The Kennedy Center

Serenade for Strings in C major, Op. 48

About the Work

Painting of Tchaikovsky Composer: Pyotr Ilyich Tchaikovsky
© Thomas May

Tchaikovsky noted that his Serenade for Strings of 1880 was written "from inner conviction." While not as direct an homage to his idol Mozart as his later Orchestral Suite No. 4 ("Mozartiana"), the Serenade recalls a type of music that had been perfected by Mozart during his early Salzburg years: the multi-movement, melody-rich genre that was often used to celebrate special occasions (weddings, graduation ceremonies, and the like).

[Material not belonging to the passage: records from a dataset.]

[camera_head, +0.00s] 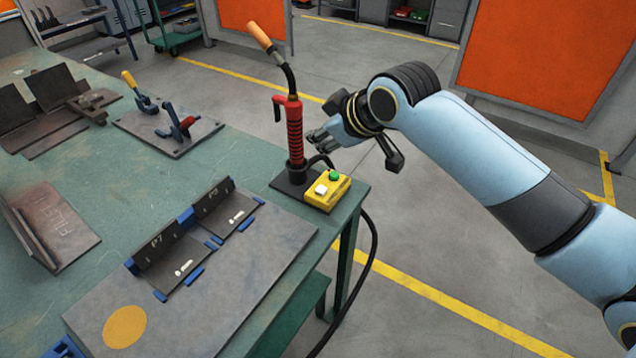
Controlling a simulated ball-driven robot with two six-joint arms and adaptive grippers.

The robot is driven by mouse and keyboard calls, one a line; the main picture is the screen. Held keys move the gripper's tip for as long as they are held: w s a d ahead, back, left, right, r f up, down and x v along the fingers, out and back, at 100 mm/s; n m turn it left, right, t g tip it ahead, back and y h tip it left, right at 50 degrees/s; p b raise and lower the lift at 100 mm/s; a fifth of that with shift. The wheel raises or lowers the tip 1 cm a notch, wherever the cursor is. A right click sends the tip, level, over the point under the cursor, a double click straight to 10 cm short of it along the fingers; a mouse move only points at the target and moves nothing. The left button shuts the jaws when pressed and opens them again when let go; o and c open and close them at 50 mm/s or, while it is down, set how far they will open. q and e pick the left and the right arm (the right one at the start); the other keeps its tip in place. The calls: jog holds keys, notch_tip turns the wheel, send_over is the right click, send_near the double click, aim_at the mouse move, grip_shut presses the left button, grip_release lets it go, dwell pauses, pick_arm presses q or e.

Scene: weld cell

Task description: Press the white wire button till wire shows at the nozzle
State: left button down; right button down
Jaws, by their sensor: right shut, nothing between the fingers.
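The white wire button (321,190) is on top of a small yellow box (327,199), beside a green button (334,175). The box sits at the right corner of the green table. A red welding torch (294,130) stands upright on a dark base (292,182) just behind the box. Its copper-coloured nozzle (259,36) points up and left, and I see no wire at its tip. My right gripper (314,139) is shut and empty, beside the torch handle and above and behind the box, apart from the button. My left gripper is not in view.
A grey plate (215,300) with dark angle pieces and blue stops lies in front on the table (110,200). A plate with toggle clamps (170,128) lies farther back. A black cable (374,240) hangs off the table's right edge. Orange screens (545,50) stand behind.

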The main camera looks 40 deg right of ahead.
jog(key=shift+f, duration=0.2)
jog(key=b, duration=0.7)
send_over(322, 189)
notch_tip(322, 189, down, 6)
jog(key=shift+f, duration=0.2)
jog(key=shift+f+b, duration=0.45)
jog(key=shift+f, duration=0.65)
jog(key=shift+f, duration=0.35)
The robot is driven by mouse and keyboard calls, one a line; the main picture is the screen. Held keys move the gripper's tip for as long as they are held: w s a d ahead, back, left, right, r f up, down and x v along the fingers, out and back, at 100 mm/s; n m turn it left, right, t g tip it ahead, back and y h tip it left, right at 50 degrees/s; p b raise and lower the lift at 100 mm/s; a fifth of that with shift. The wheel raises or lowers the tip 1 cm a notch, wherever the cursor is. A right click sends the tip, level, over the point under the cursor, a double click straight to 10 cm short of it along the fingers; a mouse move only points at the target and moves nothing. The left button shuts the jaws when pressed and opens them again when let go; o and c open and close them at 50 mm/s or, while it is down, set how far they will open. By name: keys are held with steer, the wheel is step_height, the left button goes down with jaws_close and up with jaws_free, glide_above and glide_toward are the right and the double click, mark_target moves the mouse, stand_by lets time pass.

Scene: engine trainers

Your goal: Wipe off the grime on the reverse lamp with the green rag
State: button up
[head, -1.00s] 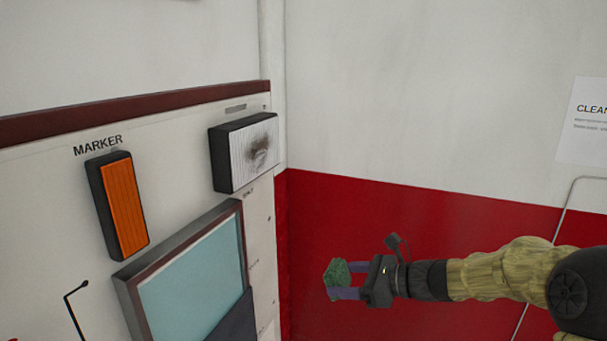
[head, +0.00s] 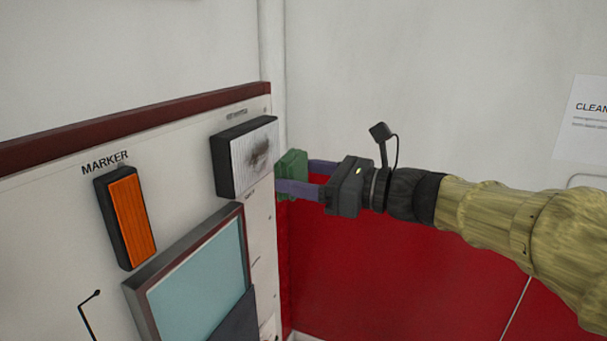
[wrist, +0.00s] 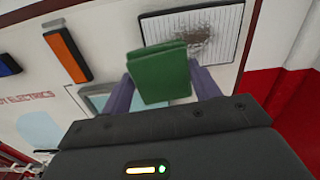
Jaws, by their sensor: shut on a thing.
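The reverse lamp (head: 250,158) is a white ribbed lens in a black housing at the board's upper right. A dark smudge of grime (head: 260,154) lies on the middle of its lens; the lamp also shows in the wrist view (wrist: 225,25). My gripper (head: 297,178) is shut on the green rag (head: 291,166), a folded block between its purple fingers. The rag is just right of the lamp's lower right edge in the head view. In the wrist view the rag (wrist: 160,73) overlaps the lamp's lower left part. Whether it touches the lens I cannot tell.
The orange marker lamp (head: 132,217) is on the board to the left. A framed teal panel (head: 200,285) sits below the reverse lamp. A vertical pipe (head: 273,50) runs up the corner by the lamp.

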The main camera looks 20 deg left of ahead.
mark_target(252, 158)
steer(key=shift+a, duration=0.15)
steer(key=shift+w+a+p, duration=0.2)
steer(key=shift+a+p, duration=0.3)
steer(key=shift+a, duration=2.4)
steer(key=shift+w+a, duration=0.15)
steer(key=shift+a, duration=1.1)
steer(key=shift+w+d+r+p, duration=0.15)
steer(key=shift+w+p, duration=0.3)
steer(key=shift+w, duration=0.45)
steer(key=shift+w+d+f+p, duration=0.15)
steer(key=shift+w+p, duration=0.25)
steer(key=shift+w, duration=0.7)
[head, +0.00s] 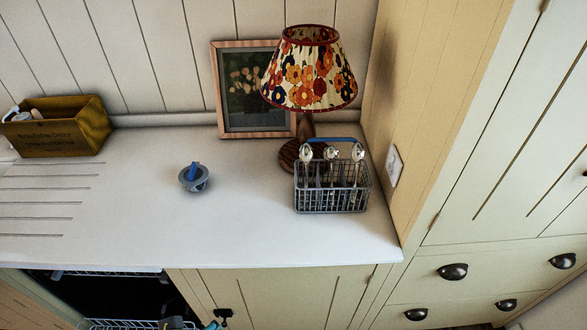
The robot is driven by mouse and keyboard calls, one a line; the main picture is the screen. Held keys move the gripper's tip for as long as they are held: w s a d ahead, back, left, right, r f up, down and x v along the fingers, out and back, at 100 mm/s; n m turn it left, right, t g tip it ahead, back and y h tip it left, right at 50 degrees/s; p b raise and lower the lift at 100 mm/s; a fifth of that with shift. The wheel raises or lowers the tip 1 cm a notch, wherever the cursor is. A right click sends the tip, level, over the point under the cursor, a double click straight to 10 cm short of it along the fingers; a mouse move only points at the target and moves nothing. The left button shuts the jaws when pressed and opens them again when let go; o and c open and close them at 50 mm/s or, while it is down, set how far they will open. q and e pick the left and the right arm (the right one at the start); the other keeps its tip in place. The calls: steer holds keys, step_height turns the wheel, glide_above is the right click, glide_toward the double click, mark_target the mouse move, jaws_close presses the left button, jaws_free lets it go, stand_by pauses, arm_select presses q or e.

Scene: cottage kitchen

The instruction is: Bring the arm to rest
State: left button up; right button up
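A small black and teal part (220,316) shows at the bottom edge, in front of the lower cabinet. It is cut off by the frame, and I cannot tell what it is. On the white worktop (110,225) stands a grey wire basket (331,189) with a blue handle, holding several pieces of silver cutlery upright. A small round grey item with a blue part on top (194,177) sits apart to its left.
A lamp with a flowered shade (310,72) stands behind the basket, beside a framed picture (250,90). A wooden box (58,127) is at the far left. Below the worktop is a dark open appliance with wire racks (105,290). A tall cupboard (500,140) closes off the right.

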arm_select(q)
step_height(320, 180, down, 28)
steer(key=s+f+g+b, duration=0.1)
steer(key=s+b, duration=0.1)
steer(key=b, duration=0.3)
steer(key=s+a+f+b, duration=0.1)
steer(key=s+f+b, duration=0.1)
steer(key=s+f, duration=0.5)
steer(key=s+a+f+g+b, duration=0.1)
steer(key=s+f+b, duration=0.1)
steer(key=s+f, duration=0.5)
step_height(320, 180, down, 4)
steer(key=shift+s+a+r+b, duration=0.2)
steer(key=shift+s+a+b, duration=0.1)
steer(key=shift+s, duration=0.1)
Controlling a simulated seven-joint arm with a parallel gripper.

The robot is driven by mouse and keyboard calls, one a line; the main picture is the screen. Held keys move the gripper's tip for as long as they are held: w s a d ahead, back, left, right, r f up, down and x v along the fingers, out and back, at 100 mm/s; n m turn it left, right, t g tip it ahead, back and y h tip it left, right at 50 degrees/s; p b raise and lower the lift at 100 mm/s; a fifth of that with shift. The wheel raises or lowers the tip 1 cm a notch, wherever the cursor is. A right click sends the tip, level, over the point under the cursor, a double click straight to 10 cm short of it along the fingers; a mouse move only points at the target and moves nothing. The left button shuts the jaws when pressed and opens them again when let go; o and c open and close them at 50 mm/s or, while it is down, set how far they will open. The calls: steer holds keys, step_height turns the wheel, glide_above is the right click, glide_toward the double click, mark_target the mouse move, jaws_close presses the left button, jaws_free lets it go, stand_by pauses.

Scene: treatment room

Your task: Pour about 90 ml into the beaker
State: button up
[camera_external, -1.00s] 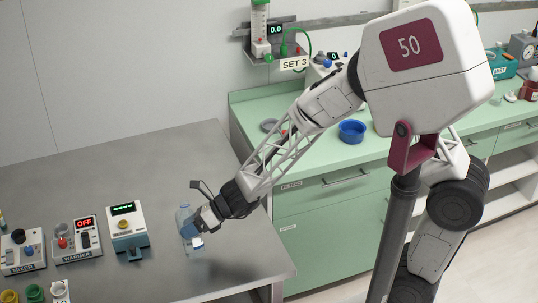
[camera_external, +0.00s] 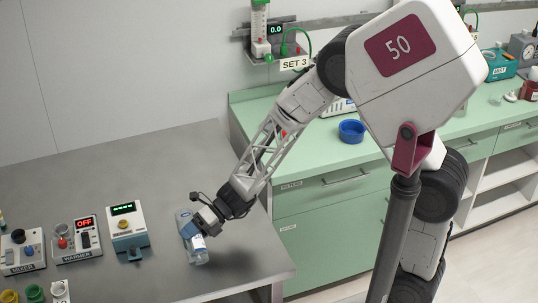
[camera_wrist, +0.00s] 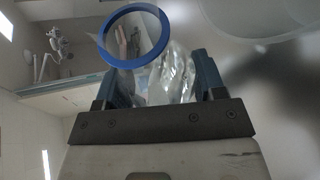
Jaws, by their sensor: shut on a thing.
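My gripper (camera_external: 203,226) is over the grey metal table and shut on a clear vessel (camera_external: 198,256). The vessel has a blue rim at its upper left end, a pale patch on its side, and looks tilted. In the wrist view, the blue ring (camera_wrist: 106,52) of its mouth stands above the clear body (camera_wrist: 173,78), between the two blue fingers of my gripper (camera_wrist: 160,80). I cannot tell how much liquid is in it.
Left on the table (camera_external: 120,170) stand a device with a green display (camera_external: 127,230), a warmer reading OFF (camera_external: 78,243), a mixer (camera_external: 22,252) and small coloured cups. A green counter with a blue ring-shaped dish (camera_external: 351,131) stands behind. The table's right front is clear.

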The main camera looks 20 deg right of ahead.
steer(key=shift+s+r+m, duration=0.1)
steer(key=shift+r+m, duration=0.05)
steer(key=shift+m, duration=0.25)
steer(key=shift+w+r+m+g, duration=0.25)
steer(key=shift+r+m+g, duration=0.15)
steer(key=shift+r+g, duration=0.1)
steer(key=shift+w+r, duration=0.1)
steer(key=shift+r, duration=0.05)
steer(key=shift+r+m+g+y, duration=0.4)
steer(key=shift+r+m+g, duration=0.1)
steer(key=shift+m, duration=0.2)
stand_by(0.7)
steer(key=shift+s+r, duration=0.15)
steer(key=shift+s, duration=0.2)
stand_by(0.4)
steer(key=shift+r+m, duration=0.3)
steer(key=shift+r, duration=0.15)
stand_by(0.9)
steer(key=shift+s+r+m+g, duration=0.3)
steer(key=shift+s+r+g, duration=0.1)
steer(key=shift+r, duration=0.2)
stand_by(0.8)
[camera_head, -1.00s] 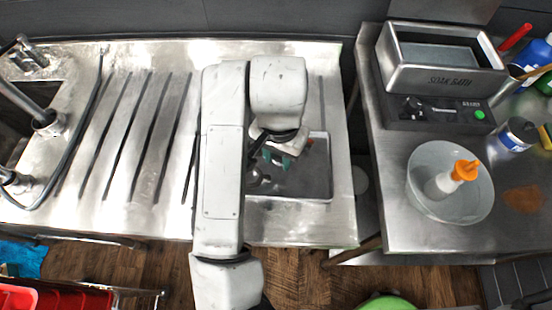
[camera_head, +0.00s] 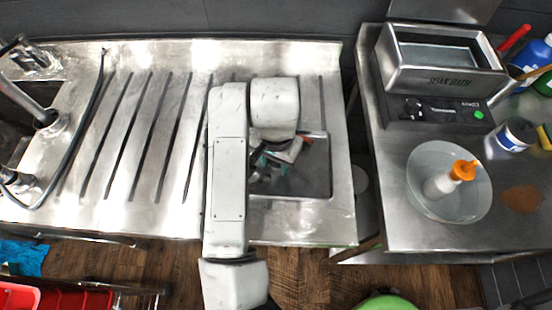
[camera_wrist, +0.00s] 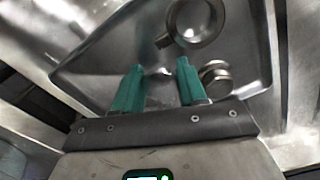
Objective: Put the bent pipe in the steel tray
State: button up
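A shallow steel tray (camera_head: 318,190) lies on the right part of the steel counter; its bare floor and rim also fill much of the wrist view (camera_wrist: 110,62). A shiny metal piece with a round open end (camera_wrist: 196,24), seemingly the bent pipe, lies in the tray beyond my fingertips. A shorter round metal end (camera_wrist: 215,78) shows beside my right finger; I cannot tell if both are one part. My gripper (camera_wrist: 160,68) has two teal fingers, apart, with nothing between them. In the head view my gripper (camera_head: 272,158) is low over the tray, partly hidden by my arm.
A grooved drainboard (camera_head: 140,130) and sink tap (camera_head: 45,118) are to the left. Across a gap, the right table holds a soak bath (camera_head: 440,75), a bowl (camera_head: 425,205) with an orange-topped bottle (camera_head: 442,185), and a labelled tin (camera_head: 513,135). The tray's right side is clear.

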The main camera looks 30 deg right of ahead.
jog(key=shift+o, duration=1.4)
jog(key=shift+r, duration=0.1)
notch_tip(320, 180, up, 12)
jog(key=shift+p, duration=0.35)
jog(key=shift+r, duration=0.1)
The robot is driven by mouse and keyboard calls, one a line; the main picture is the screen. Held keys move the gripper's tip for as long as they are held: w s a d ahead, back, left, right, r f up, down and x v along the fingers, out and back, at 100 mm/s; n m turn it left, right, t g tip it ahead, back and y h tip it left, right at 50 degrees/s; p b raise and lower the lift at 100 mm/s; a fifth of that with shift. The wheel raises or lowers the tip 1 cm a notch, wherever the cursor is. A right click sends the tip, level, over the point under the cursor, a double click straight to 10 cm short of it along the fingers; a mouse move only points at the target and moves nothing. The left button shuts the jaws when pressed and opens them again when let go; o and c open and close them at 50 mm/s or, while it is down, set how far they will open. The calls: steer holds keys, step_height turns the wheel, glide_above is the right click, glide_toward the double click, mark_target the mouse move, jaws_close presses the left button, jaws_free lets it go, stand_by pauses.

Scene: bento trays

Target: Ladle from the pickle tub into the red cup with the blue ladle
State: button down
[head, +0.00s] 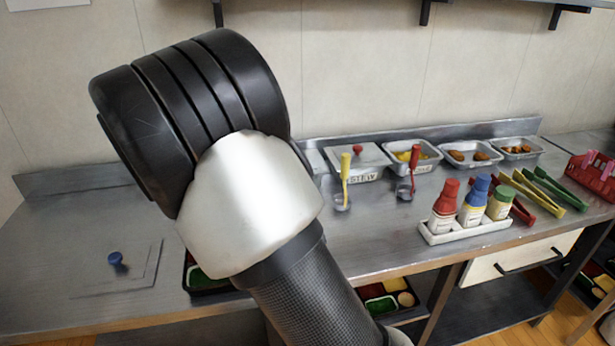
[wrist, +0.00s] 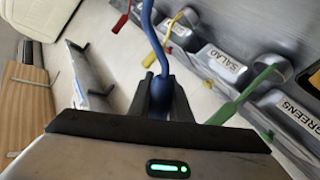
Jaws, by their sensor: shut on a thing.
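My gripper (wrist: 160,92) is shut on the handle of the blue ladle (wrist: 157,42) in the wrist view. The handle runs up out of the top edge, so the bowl of the ladle is out of view. In the head view my arm covers the gripper and the ladle. I cannot make out the pickle tub; the labels I can read in the wrist view are on the salad tub (wrist: 222,68) and the greens tub (wrist: 298,112). A tray in the lower part of the head view has a red part (head: 371,291), but I cannot tell whether it is the red cup.
A flat lid (head: 135,278) with a blue knob lies at the left of the counter. Yellow (head: 345,178) and red (head: 413,165) ladles stand in front of the tub row. A bottle rack (head: 470,234), tongs (head: 540,195) and a red basket (head: 595,178) are at the right.

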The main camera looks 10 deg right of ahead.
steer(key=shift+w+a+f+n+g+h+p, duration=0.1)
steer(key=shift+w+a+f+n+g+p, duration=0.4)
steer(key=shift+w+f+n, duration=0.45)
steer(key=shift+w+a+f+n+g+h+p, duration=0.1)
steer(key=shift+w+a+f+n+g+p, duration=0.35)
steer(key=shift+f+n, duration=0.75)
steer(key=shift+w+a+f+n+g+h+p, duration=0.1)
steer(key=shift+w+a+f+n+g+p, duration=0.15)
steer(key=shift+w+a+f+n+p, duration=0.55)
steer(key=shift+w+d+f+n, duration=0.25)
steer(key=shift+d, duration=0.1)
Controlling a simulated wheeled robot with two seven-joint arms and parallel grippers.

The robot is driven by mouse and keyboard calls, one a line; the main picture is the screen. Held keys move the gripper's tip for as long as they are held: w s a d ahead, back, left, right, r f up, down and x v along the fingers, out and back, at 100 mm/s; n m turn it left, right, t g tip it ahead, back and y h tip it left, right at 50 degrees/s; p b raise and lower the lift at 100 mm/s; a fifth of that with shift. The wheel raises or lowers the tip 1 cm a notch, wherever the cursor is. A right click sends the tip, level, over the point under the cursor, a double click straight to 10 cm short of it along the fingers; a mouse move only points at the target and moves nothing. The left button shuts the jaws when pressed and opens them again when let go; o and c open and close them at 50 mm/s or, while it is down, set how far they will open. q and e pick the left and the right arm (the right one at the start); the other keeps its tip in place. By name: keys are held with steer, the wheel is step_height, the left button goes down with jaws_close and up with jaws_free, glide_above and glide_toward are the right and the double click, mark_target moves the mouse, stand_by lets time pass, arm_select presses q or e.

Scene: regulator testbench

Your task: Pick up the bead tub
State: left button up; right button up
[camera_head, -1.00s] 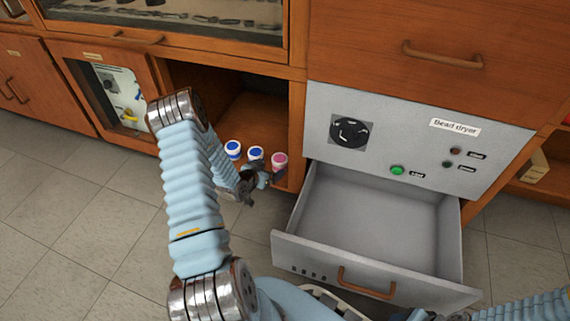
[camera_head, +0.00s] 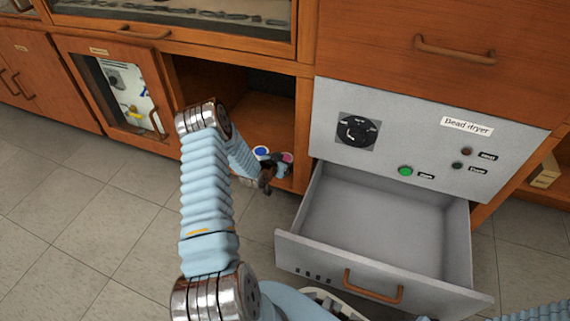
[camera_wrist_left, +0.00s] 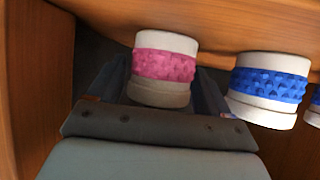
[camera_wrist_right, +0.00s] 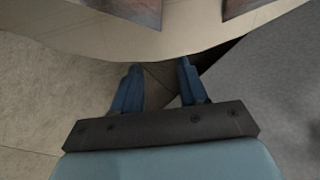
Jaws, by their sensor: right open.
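A white tub with a pink band (camera_wrist_left: 165,65) stands between the two fingers of my left gripper (camera_wrist_left: 163,78) in the left wrist view. The fingers lie on either side of it, very close; whether they press on it cannot be told. In the head view my left gripper (camera_head: 275,170) reaches into the open cabinet bay and partly covers the pink tub (camera_head: 287,157). A white tub with a blue band (camera_wrist_left: 268,88) stands beside it, also visible in the head view (camera_head: 261,152). My right gripper (camera_wrist_right: 157,85) is open and empty.
An open, empty grey drawer (camera_head: 375,220) juts out right of the bay, under the bead dryer panel (camera_head: 420,135). The bay's wooden side wall (camera_wrist_left: 22,70) is close to my left gripper. Another blue-banded tub (camera_wrist_left: 314,108) shows at the edge. Floor on the left is clear.

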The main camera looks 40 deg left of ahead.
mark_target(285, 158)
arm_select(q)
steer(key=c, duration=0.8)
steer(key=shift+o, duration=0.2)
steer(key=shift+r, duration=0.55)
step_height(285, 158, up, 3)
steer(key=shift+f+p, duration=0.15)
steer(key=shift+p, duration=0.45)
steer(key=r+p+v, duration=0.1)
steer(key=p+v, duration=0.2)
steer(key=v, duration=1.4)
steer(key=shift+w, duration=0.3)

Tchaikovsky's choice of instrumentation also suggests a Mozartian angle. The Classical serenade typically called for a mix of strings, woodwinds, and possibly brass, but Mozart's best-known serenade, A Little Night Music, was unusually cast for strings alone. (The last of his serenades, written during Mozart's Viennese years, Eine kleine Nachtmusik literally means "a little serenade" in German.) Tchaikovsky similarly confines his ensemble to strings.

The resulting four movements evoke something "between a symphony and a string quartet," he observed-though in a more relaxed vein, without the heavy-duty working out of motifs conventionally associated with those genres.

Tchaikovsky added a separate line for double bass-merely optional in Mozart's score-giving the Serenade a more full-bodied sound. And, in keeping with contemporary Romantic trends, the Serenade is unified through motivic echoes and internal connections between movements.

The first movement unfolds in "lighter" sonatina form (i.e., a typical presentation of themes that lacks a more rigorous development section). Opening with a chord sequence reminiscent of a stirring chorale, the introductory section-reprised at the end-provides the impetus for much of the work's material. In the second movement, Tchaikovsky exchanges the classical poise of a minuet for a lilting waltz (later choreographed by George Balanchine). At the emotional heart of the Serenade is a slow movement titled Elégie, which also begins with a chorale-like passage. A delicately understated pathos emerges in the darker harmonies near the end.

 

Another slow introduction (with muted strings) provides the transition into the finale, which borrows a pair of tunes from Russian folk music. Tchaikovsky's writing for the strings here even mimics native Russian instruments. The lively dance tune that figures among the finale's ideas turns out to be a speeded-up version of the chorale that had opened the work, thus emphasizing the composer's unity of conception.